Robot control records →

══════════════════════════════

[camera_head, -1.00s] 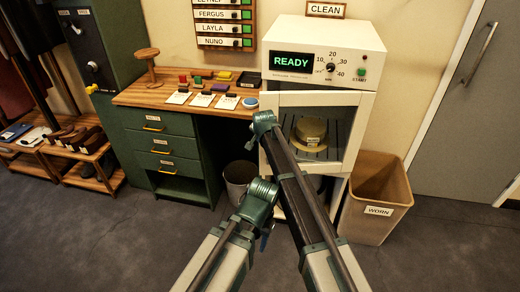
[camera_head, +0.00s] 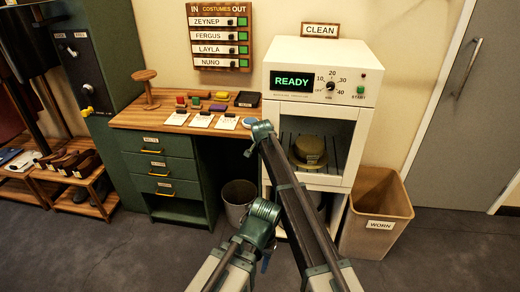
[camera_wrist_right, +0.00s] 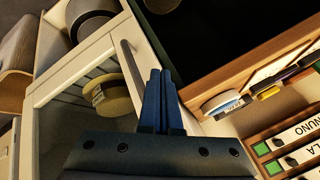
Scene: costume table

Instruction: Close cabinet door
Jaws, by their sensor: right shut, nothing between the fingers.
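The white cabinet (camera_head: 322,75) stands right of the desk, with a green READY display and a knob. Its white-framed door (camera_wrist_right: 75,70) has a large pane and a grey bar handle (camera_wrist_right: 131,60). An olive hat (camera_head: 310,151) inside shows through the front, also in the right wrist view (camera_wrist_right: 112,97). The door looks at or near the cabinet front; I cannot tell if it is fully shut. My right gripper (camera_wrist_right: 160,82) is shut and empty, with its tips beside the handle; contact is unclear. My arm hides it in the head view.
The desk (camera_head: 175,118) with cards and coloured blocks is left of the cabinet. A grey bin (camera_head: 238,200) stands under it. A tan WORN bin (camera_head: 378,205) stands close on the cabinet's right. A grey room door (camera_head: 465,110) is farther right. Floor in front is open.

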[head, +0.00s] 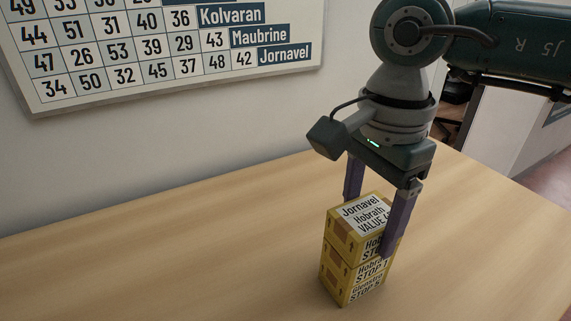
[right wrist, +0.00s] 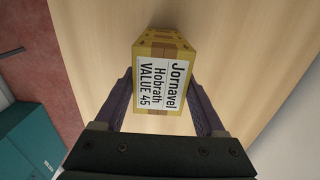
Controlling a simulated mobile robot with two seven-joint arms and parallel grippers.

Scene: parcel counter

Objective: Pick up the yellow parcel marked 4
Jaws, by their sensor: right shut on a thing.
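Three yellow parcels stand stacked on the table in the head view. The top yellow parcel (head: 359,212) carries a white label reading Jornavel, Hobrath, VALUE 4 and a covered digit. In the right wrist view the label on this parcel (right wrist: 164,78) reads VALUE 45. My right gripper (head: 369,228) points down with its purple fingers on two sides of the top parcel, shut on it. The middle parcel (head: 338,258) and the bottom parcel (head: 334,287) are beneath, with no clear gap visible. Their side labels are partly readable, with STOP lines. My left gripper is not in view.
The wooden table (head: 180,255) is clear to the left of the stack. A wall board (head: 150,50) with numbers and names hangs behind it. In the right wrist view, a teal box-like thing (right wrist: 30,145) stands on the reddish floor beyond the table edge.

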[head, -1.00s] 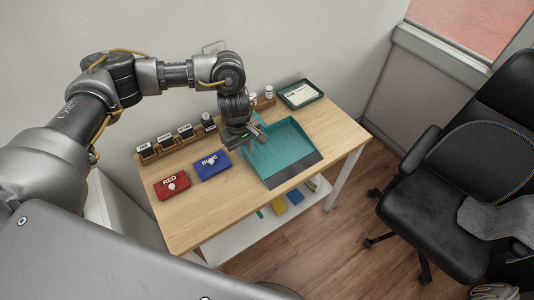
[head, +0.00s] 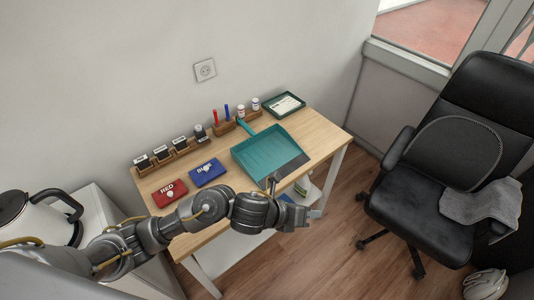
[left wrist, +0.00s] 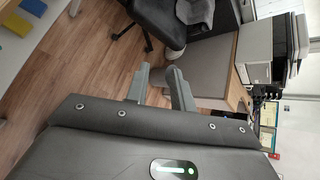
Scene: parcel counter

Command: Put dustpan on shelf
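The teal dustpan (head: 265,152) lies on the wooden tabletop (head: 318,134), its handle toward the wall and its dark front lip toward the room. My left gripper (head: 298,216) is in front of the table, lower in the picture than the dustpan and apart from it. In the left wrist view its two fingers (left wrist: 160,82) stand apart with nothing between them. The white lower shelf (head: 240,247) shows under the tabletop, partly hidden by my left arm. My right gripper is not in view.
Red (head: 170,194) and blue (head: 208,173) boxes lie left of the dustpan. A wooden rack (head: 180,148) and a green tray (head: 283,104) line the back. Yellow (left wrist: 15,22) and blue (left wrist: 36,6) items lie on the lower shelf. A black chair (head: 410,200) stands right.

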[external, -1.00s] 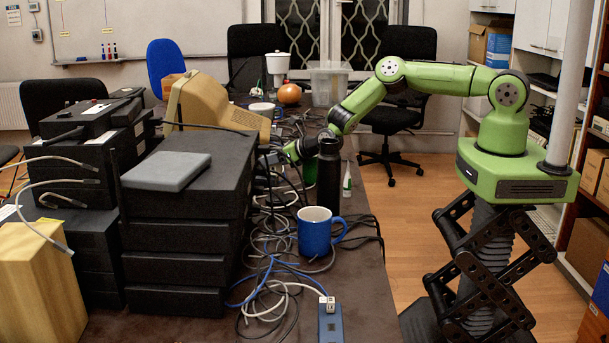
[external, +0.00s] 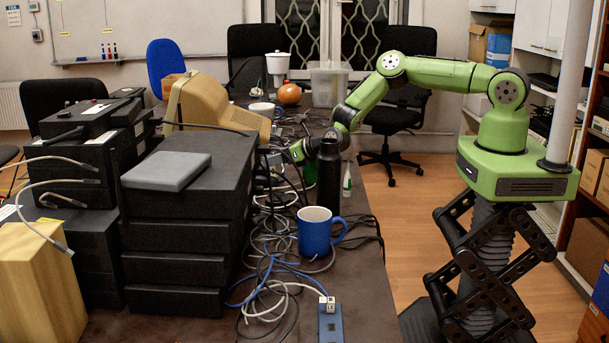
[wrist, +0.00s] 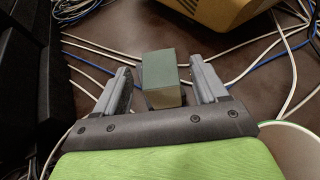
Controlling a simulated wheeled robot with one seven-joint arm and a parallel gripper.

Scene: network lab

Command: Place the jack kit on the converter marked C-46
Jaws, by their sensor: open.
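A small box with a grey-green top and a tan front (wrist: 160,75) stands between the fingers of my gripper (wrist: 159,73) in the wrist view. It may be the jack kit; no mark on it is readable. The fingers are apart, one on each side, with a gap visible at the right; contact on the left is unclear. In the external view my gripper (external: 290,153) is low over the table behind the black bottle, its fingertips mostly hidden. A blue-grey box (external: 331,326) with a white socket piece lies at the table's near edge. I cannot make out a C-46 mark anywhere.
Stacked black boxes (external: 180,235) rise at the left, with a grey box (external: 167,171) on top. Tangled cables (external: 268,278) cover the middle. A beige monitor (external: 212,108) stands behind.

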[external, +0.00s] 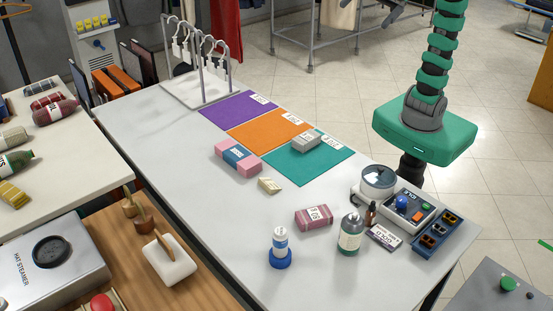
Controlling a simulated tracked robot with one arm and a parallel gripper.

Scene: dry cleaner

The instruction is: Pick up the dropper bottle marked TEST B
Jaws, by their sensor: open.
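A small dark brown dropper bottle (371,213) stands upright near the right end of the white table, behind a larger bottle. No marking on it can be read, so I cannot tell whether it is TEST B. The larger bottle (349,238), with a dark cap and pale label, stands just in front and to the left. My green arm rises out of the top of the picture at the right, beyond the table. My gripper is out of view.
Close around the small bottle are a round glass-topped dish (378,180), a grey device with a blue knob (408,209), a labelled card (384,237) and a blue tray (437,233). A pink box (314,217) lies left.

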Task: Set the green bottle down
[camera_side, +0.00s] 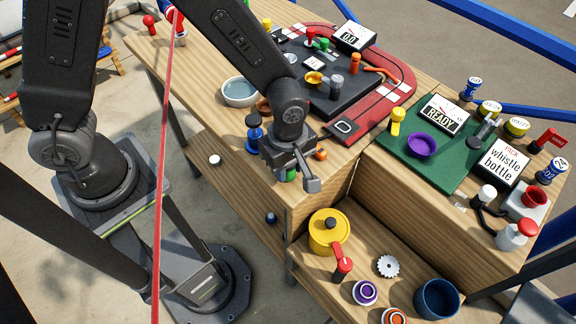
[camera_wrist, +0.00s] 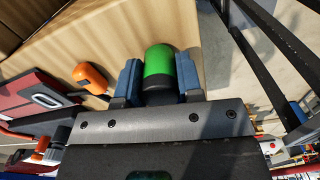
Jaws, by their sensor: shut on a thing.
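My gripper (camera_wrist: 160,77) is shut on the green bottle (camera_wrist: 159,62), with one blue-grey jaw pad on each side of it in the wrist view. In the side view my gripper (camera_side: 291,172) is over the wooden bench near its front edge. Only a small green part of the bottle (camera_side: 291,175) shows there below the gripper. The rest of the bottle is hidden, and I cannot tell whether its base touches the bench top.
An orange bottle-like piece (camera_wrist: 90,78) stands close beside the gripper. A blue piece (camera_side: 254,132) and a white bowl (camera_side: 240,92) are to the left. A lower shelf holds a yellow pot (camera_side: 328,236) and a blue bowl (camera_side: 437,299). A green mat (camera_side: 428,165) lies right.

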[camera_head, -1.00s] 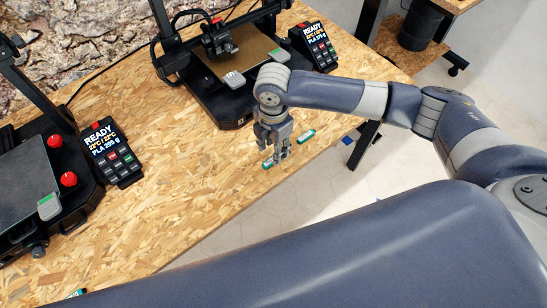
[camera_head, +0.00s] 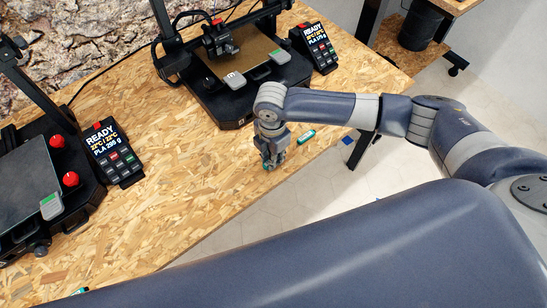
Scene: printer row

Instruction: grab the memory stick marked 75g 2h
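My right gripper (camera_head: 270,163) points down at the table near its front edge, at the middle of the head view. A small teal memory stick (camera_head: 267,168) is mostly hidden beneath and between its fingers; I cannot tell whether they grip it. A second memory stick (camera_head: 306,137), green-teal with a pale part, lies on the table just right of the gripper, apart from it. A third teal stick (camera_head: 80,291) shows partly at the bottom left, behind my own body. The marks on the sticks are too small to read. My left gripper is not in view.
A printer (camera_head: 222,95) with its READY panel (camera_head: 314,47) stands behind the gripper. Another printer (camera_head: 28,185) and panel (camera_head: 113,153) stand at the left. The chipboard table (camera_head: 175,185) is clear between them. Its front edge runs close to the sticks.

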══════════════════════════════

WHAT TO DO →
All of the material above needs to be restated exactly, with no pictures.

WRITTEN RESPONSE →
[camera_head, -1.00s] 
[camera_head, +0.00s] 
[camera_wrist_right, +0.00s] 
Scene: costume table

Instruction: Close cabinet door
Jaws, by their sensor: right shut, nothing between the fingers.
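The white cabinet (camera_head: 322,75) stands right of the desk, with a green READY display and a knob. Its white-framed door (camera_wrist_right: 75,70) has a large pane and a grey bar handle (camera_wrist_right: 131,60). An olive hat (camera_head: 310,151) inside shows through the front, also in the right wrist view (camera_wrist_right: 112,97). The door looks at or near the cabinet front; I cannot tell if it is fully shut. My right gripper (camera_wrist_right: 160,82) is shut and empty, with its tips beside the handle; contact is unclear. My arm hides it in the head view.
The desk (camera_head: 175,118) with cards and coloured blocks is left of the cabinet. A grey bin (camera_head: 238,200) stands under it. A tan WORN bin (camera_head: 378,205) stands close on the cabinet's right. A grey room door (camera_head: 465,110) is farther right. Floor in front is open.

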[head, +0.00s] 
[right wrist, +0.00s] 
Controlling a simulated mobile robot with two seven-joint arms and parallel grippers.

Scene: parcel counter

Objective: Pick up the yellow parcel marked 4
Jaws, by their sensor: right shut on a thing.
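Three yellow parcels stand stacked on the table in the head view. The top yellow parcel (head: 359,212) carries a white label reading Jornavel, Hobrath, VALUE 4 and a covered digit. In the right wrist view the label on this parcel (right wrist: 164,78) reads VALUE 45. My right gripper (head: 369,228) points down with its purple fingers on two sides of the top parcel, shut on it. The middle parcel (head: 338,258) and the bottom parcel (head: 334,287) are beneath, with no clear gap visible. Their side labels are partly readable, with STOP lines. My left gripper is not in view.
The wooden table (head: 180,255) is clear to the left of the stack. A wall board (head: 150,50) with numbers and names hangs behind it. In the right wrist view, a teal box-like thing (right wrist: 30,145) stands on the reddish floor beyond the table edge.

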[head, -1.00s] 
[head, +0.00s] 
[left wrist, +0.00s] 
Scene: parcel counter

Command: Put dustpan on shelf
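The teal dustpan (head: 265,152) lies on the wooden tabletop (head: 318,134), its handle toward the wall and its dark front lip toward the room. My left gripper (head: 298,216) is in front of the table, lower in the picture than the dustpan and apart from it. In the left wrist view its two fingers (left wrist: 160,82) stand apart with nothing between them. The white lower shelf (head: 240,247) shows under the tabletop, partly hidden by my left arm. My right gripper is not in view.
Red (head: 170,194) and blue (head: 208,173) boxes lie left of the dustpan. A wooden rack (head: 180,148) and a green tray (head: 283,104) line the back. Yellow (left wrist: 15,22) and blue (left wrist: 36,6) items lie on the lower shelf. A black chair (head: 410,200) stands right.

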[external, -1.00s] 
[external, +0.00s] 
[wrist, +0.00s] 
Controlling a simulated wheeled robot with one seven-joint arm and a parallel gripper.

Scene: network lab

Command: Place the jack kit on the converter marked C-46
Jaws, by their sensor: open.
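A small box with a grey-green top and a tan front (wrist: 160,75) stands between the fingers of my gripper (wrist: 159,73) in the wrist view. It may be the jack kit; no mark on it is readable. The fingers are apart, one on each side, with a gap visible at the right; contact on the left is unclear. In the external view my gripper (external: 290,153) is low over the table behind the black bottle, its fingertips mostly hidden. A blue-grey box (external: 331,326) with a white socket piece lies at the table's near edge. I cannot make out a C-46 mark anywhere.
Stacked black boxes (external: 180,235) rise at the left, with a grey box (external: 167,171) on top. Tangled cables (external: 268,278) cover the middle. A beige monitor (external: 212,108) stands behind.

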[external, +0.00s] 
Controlling a simulated tracked robot with one arm and a parallel gripper.

Scene: dry cleaner

The instruction is: Pick up the dropper bottle marked TEST B
Jaws, by their sensor: open.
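A small dark brown dropper bottle (371,213) stands upright near the right end of the white table, behind a larger bottle. No marking on it can be read, so I cannot tell whether it is TEST B. The larger bottle (349,238), with a dark cap and pale label, stands just in front and to the left. My green arm rises out of the top of the picture at the right, beyond the table. My gripper is out of view.
Close around the small bottle are a round glass-topped dish (378,180), a grey device with a blue knob (408,209), a labelled card (384,237) and a blue tray (437,233). A pink box (314,217) lies left.

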Task: Set the green bottle down
[camera_side, +0.00s] 
[camera_wrist, +0.00s] 
Jaws, by their sensor: shut on a thing.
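My gripper (camera_wrist: 160,77) is shut on the green bottle (camera_wrist: 159,62), with one blue-grey jaw pad on each side of it in the wrist view. In the side view my gripper (camera_side: 291,172) is over the wooden bench near its front edge. Only a small green part of the bottle (camera_side: 291,175) shows there below the gripper. The rest of the bottle is hidden, and I cannot tell whether its base touches the bench top.
An orange bottle-like piece (camera_wrist: 90,78) stands close beside the gripper. A blue piece (camera_side: 254,132) and a white bowl (camera_side: 240,92) are to the left. A lower shelf holds a yellow pot (camera_side: 328,236) and a blue bowl (camera_side: 437,299). A green mat (camera_side: 428,165) lies right.

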[camera_head, -1.00s] 
[camera_head, +0.00s] 
Scene: printer row

Instruction: grab the memory stick marked 75g 2h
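My right gripper (camera_head: 270,163) points down at the table near its front edge, at the middle of the head view. A small teal memory stick (camera_head: 267,168) is mostly hidden beneath and between its fingers; I cannot tell whether they grip it. A second memory stick (camera_head: 306,137), green-teal with a pale part, lies on the table just right of the gripper, apart from it. A third teal stick (camera_head: 80,291) shows partly at the bottom left, behind my own body. The marks on the sticks are too small to read. My left gripper is not in view.
A printer (camera_head: 222,95) with its READY panel (camera_head: 314,47) stands behind the gripper. Another printer (camera_head: 28,185) and panel (camera_head: 113,153) stand at the left. The chipboard table (camera_head: 175,185) is clear between them. Its front edge runs close to the sticks.

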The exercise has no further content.